▶ INFORMATION PROVIDED
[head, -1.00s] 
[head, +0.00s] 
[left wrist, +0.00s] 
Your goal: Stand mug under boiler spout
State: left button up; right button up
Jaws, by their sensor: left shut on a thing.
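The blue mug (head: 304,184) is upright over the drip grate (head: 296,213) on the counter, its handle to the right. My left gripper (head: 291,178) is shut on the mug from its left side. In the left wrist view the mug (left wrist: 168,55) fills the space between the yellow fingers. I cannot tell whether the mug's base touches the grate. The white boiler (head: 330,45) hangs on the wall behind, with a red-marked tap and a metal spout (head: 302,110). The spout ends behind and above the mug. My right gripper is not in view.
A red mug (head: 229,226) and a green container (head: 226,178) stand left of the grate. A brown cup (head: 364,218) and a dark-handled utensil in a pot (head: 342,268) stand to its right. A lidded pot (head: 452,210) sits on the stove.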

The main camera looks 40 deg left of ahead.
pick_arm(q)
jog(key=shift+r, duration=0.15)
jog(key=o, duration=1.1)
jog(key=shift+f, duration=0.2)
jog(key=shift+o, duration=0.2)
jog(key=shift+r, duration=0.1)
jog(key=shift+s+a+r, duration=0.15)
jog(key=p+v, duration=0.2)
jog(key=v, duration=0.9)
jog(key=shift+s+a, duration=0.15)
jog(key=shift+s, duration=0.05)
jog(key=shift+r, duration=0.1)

▶ EXERCISE TASK
Repeat the data verbatim.

▶ RESULT OF THE TASK
[head, -1.00s] 
[head, +0.00s] 
[left wrist, +0.00s] 
Your goal: Stand mug under boiler spout
State: left button up; right button up
Jaws, by their sensor: left shut on a thing.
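The blue mug (head: 304,184) is upright over the drip grate (head: 296,213) on the counter, its handle to the right. My left gripper (head: 291,178) is shut on the mug from its left side. In the left wrist view the mug (left wrist: 168,55) fills the space between the yellow fingers. I cannot tell whether the mug's base touches the grate. The white boiler (head: 330,45) hangs on the wall behind, with a red-marked tap and a metal spout (head: 302,110). The spout ends behind and above the mug. My right gripper is not in view.
A red mug (head: 229,226) and a green container (head: 226,178) stand left of the grate. A brown cup (head: 364,218) and a dark-handled utensil in a pot (head: 342,268) stand to its right. A lidded pot (head: 452,210) sits on the stove.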

The main camera looks 40 deg left of ahead.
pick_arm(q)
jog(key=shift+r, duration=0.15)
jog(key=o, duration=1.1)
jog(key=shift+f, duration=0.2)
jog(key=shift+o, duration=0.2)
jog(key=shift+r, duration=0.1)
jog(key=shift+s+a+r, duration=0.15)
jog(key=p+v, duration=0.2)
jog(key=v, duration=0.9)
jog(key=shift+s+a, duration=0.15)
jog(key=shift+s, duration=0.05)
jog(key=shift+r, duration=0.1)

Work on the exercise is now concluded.